From 2000, C&C became the core tool for calculating carbon reduction targets in what the UK Government described as its world-leading Climate Change Act in 2008. C&C overcomes the divide between science and politics, which in the context of climate change must be the most dangerous dichotomy we face as a species. This Act remains the only international legislation on climate change. It was the key building block delivered by the UK following its chairing of the 2005 G8 Summit, where Prime Minister Tony Blair made global warming a key objective for concrete outcomes. In order to legislate on the proposition that domestic carbon budgets had to be set, a transparent and coherent intellectual basis had to be employed to justify the proposed reductions (which were originally set at a 60% global CO2 reduction by 2050). From the outset, the overarching and fundamental question that politicians and negotiators have faced – and still do – is how do any of us calculate what is our fair, national share? C&C provides the answer.

As a member of the UK parliament (2001-2010) I founded and chaired the All-Party Parliamentary Climate Change Group, and C&C lay at the heart of our work, as it earned cross party support. In 2006 I presented to parliament the first-ever specific C&C legislation. In recognition of its importance as more than simply a science-based framework, but something which has the potential to unite people around a climate justice principle, I joined with other MPs from all sides of parliament to nominate Aubrey for the 2009 Nobel Peace Prize. On this occasion the prize was won by U.S. President-elect Barack Obama. Aubrey had been aligned with Obama by the New Statesman as, “One of ten people who will change the world”.

C&C continues to make history. In 2017 it was the basis of a legal challenge brought in the UK High Court, pressing the UK Government to revise its national target to be in line with the Paris Agreement, to which the UK became a signatory in 2016. To prepare for the case, Aubrey spent two years developing the methodology to calculate and individually chart the international shares (both gross and per capita) of the total carbon emitted globally since 1750 for over two hundred countries (using CDIAC data). This important work was submitted to the Talanoa Dialogue to the Paris Agreement, an effort to achieve UNFCCC-Compliance.

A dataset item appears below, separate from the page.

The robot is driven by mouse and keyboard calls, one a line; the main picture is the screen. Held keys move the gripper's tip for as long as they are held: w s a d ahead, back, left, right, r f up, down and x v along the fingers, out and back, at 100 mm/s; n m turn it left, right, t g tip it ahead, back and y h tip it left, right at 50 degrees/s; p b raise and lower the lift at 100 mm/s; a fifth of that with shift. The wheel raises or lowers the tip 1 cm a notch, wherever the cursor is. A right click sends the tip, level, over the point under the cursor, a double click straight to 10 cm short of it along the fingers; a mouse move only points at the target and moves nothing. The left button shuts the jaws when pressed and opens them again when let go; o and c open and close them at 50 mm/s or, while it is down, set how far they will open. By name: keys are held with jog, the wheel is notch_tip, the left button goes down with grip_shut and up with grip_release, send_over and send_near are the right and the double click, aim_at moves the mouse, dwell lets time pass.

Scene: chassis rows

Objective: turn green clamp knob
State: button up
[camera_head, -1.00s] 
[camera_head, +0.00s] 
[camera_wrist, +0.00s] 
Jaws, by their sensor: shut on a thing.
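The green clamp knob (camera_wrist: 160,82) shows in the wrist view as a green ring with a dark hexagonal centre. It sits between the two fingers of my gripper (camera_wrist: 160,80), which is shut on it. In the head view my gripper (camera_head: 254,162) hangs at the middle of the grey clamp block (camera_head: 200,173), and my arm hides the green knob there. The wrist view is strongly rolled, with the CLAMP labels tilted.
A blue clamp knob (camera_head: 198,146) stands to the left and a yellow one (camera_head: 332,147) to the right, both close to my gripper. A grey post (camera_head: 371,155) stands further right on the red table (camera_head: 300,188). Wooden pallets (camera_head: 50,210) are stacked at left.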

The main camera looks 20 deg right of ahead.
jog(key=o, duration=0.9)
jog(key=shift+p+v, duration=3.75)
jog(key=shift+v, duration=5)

Over 30 years’ dedicated work, Aubrey has refined C&C and used its methodology to further enhance our understanding of the intersections between science and policy. His questioning zeal has led him at times (many times!) to question mainstream thought on climate change – that is thought which is sometimes more influenced by politically expedient questions rather than scientific evidence. For example, he was quick to note that evidence supplied to the UK parliament’s Environmental Audit Select Committee (of which I was member) by the UK Meteorological Office had failed to take into account climate feedback mechanisms in its assessments of likely climate change projections which consequently appeared to show a less worrying trend. Aubrey has consistently been unafraid to challenge common assumptions with a disciplined, heuristic approach. The next IPCC assessment of climate change projections will now include feedback mechanisms.

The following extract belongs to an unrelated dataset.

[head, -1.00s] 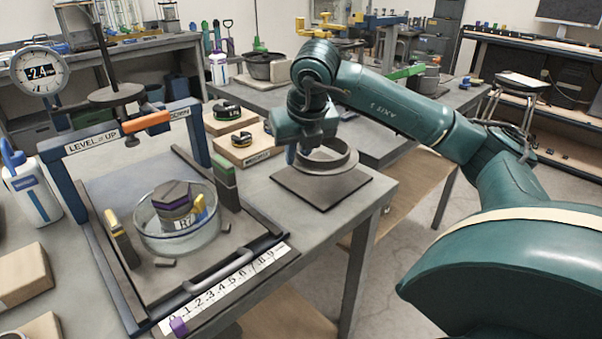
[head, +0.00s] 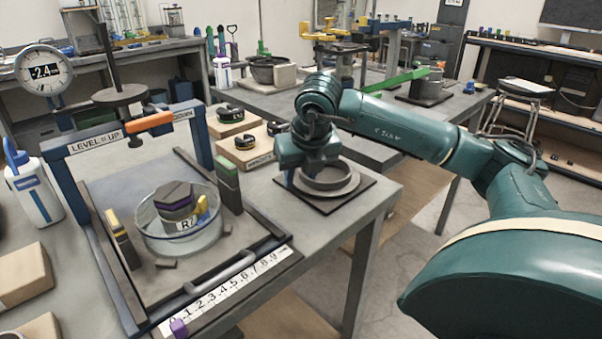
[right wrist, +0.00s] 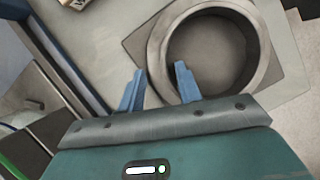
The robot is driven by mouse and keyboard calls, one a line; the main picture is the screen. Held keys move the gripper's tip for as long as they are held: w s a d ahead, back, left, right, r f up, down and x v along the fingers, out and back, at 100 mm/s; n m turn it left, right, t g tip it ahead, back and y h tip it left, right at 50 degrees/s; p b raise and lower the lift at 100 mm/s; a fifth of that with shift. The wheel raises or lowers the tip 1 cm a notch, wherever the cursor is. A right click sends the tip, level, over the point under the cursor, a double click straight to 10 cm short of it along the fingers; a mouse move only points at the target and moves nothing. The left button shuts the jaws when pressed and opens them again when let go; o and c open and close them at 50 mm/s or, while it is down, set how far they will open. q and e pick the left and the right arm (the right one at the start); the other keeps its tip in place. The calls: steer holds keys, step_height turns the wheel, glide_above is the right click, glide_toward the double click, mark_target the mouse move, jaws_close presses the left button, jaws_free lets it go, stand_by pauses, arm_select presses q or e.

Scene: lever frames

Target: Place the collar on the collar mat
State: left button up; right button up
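The collar (head: 345,190), a grey ring, lies flat on the dark square collar mat (head: 363,187) at the near table's right corner. In the right wrist view the collar (right wrist: 258,60) appears within the mat's outline (right wrist: 290,70). My right gripper (head: 305,178) is at the collar's left side. In the right wrist view its blue fingers (right wrist: 160,80) stand apart, one outside the ring and one over its opening, with the ring wall between them. Slight gaps show beside the wall, so the gripper looks open. My left gripper is not in view.
Left of the mat stands a blue lever frame (head: 120,135) with a glass dish (head: 150,235) holding a dark hexagonal block. Wooden blocks with black clamps (head: 245,150) sit behind. A white bottle (head: 37,190) stands at the left.

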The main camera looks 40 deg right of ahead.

Another example of his innovative thinking is his development of the widely acclaimed Carbon Budget Analysis Tool (CBAT) in 2013. CBAT is a 'user-as-chooser' device. Within its science-based structure, users have inter-dependent options for sizing carbon-budgets and their potential consequences. CBAT allows users to consider ranges of climate responses in four domains, each operating on each other, namely: (D1) Contraction & Concentrations Budget-emissions separate from feedback-emissions/effects and accumulations in the atmosphere; (D2) Contraction & Convergence Internationally sharing a shrinking global carbon budget; (D3) Contraction and Conversion Converting fossil fuel production/consumption to renewable alternatives - 'Green Growth’; (D4) Damages & Growth minus Damages, comparing the benefits of doing enough soon enough with the costs of doing too little too late. These domains can be explored in detail using the CBAT toolkit available freely on the GCI website

It is a hallmark of Aubrey’s work that all of his analysis and outcomes are freely available on the GCI website. It is also an expression of his selfless devotion to furthering a solution to climate change, now more desperately needed than ever. Intergenerational justice has moved into the political spotlight with the recognition, exemplified by Greta Thunberg, that action now is imperative for future generations. C&C has always been a future facing tool – for the distribution of future CO2 emission ‘rights.’

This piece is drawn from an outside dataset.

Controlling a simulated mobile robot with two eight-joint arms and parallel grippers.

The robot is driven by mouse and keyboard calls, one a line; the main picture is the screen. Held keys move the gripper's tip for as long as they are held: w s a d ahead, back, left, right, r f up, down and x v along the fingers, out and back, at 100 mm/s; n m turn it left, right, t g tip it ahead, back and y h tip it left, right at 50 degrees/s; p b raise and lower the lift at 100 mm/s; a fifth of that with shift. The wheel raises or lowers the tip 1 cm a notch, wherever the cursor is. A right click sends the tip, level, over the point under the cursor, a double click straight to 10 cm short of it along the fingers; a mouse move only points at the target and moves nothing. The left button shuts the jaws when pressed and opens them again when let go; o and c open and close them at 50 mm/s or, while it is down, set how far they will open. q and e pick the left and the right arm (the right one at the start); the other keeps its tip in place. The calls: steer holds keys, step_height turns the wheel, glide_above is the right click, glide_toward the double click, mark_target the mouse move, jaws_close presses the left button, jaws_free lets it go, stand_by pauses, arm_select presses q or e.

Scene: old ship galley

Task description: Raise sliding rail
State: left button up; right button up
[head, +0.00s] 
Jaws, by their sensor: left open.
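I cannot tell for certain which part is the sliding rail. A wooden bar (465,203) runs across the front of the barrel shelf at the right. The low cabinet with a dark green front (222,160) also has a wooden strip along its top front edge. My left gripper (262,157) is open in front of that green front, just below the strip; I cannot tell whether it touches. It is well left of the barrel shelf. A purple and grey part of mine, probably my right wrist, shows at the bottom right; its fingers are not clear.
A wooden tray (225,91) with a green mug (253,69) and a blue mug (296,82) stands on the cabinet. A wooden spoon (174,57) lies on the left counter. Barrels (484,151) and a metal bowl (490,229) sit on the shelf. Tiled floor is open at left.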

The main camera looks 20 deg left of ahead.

But another aspect which Aubrey has developed is account-taking of historic emissions. He has performed this task to address a complaint, made especially by developing nations, that their development could be stymied by carbon budgets which do not include the retrospective emissions of already developed nations. This is an especially important point not only politically – to convince developing nations to agree to international commitments to reduce CO2 emissions, but to address genuine social inequity grievances.

My nomination of Aubrey Meyer for the Blue Planet Prize is because of the impact his work has had on policy making in the UK and internationally. Copious evidence for this is at this link which includes the Asia Development Bank’s ‘High Level Dialogue on Climate Change – with a Statement on C&C’ (July 2009)

Whilst Aubrey Meyer may have given up his profession as a violinist and composer, what he has learnt from the discipline of music underpins the Contraction & Convergence framework. C&C works because - as in an orchestra – it is based on playing together in-time and in-tune. Our future now depends on this.

Aubrey calls C&C, The Well-Tempered Climate Accord to underline the non-ideological properties of this methodology, as illustrated below.

“Heyam duhkam anagatam” – Yoga Sutras Patanjali, 6th Century BCE
‘The pain that has not yet come can be avoided’, as Aubrey is fond of quoting.